How many of the lines below hold the word "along"? Answer only with the number.

DATA EXTRACT -

+--

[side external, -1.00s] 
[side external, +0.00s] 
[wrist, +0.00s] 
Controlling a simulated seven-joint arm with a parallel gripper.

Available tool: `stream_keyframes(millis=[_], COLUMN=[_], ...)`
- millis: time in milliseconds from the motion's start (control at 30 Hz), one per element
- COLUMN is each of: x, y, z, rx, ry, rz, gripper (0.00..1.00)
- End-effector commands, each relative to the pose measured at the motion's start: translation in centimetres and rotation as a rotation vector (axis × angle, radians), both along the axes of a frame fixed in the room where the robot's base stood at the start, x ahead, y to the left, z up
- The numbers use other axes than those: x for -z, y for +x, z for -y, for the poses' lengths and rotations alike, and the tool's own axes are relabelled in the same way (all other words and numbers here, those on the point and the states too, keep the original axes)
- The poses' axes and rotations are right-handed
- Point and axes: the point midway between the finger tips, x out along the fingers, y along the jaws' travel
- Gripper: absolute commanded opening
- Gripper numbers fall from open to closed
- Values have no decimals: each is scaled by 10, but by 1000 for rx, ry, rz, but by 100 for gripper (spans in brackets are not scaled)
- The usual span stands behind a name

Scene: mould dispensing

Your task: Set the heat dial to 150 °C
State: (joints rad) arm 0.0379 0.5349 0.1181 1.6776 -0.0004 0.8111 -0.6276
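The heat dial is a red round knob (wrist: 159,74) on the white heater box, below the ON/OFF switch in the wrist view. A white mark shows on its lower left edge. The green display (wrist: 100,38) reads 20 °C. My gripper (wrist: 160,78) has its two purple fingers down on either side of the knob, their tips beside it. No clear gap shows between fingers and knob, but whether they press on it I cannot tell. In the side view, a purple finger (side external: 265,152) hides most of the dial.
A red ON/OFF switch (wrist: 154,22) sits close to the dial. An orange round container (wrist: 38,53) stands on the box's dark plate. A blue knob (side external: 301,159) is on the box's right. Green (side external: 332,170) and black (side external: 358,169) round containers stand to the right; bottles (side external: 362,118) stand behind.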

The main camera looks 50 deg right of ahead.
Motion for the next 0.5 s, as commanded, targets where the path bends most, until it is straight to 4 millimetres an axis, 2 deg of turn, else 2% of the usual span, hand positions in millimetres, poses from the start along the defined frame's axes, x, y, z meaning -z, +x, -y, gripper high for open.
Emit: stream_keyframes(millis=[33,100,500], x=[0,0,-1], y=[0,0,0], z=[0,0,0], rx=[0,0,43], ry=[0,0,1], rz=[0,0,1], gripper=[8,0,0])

+--

RESULT FOR THIS EXERCISE -
3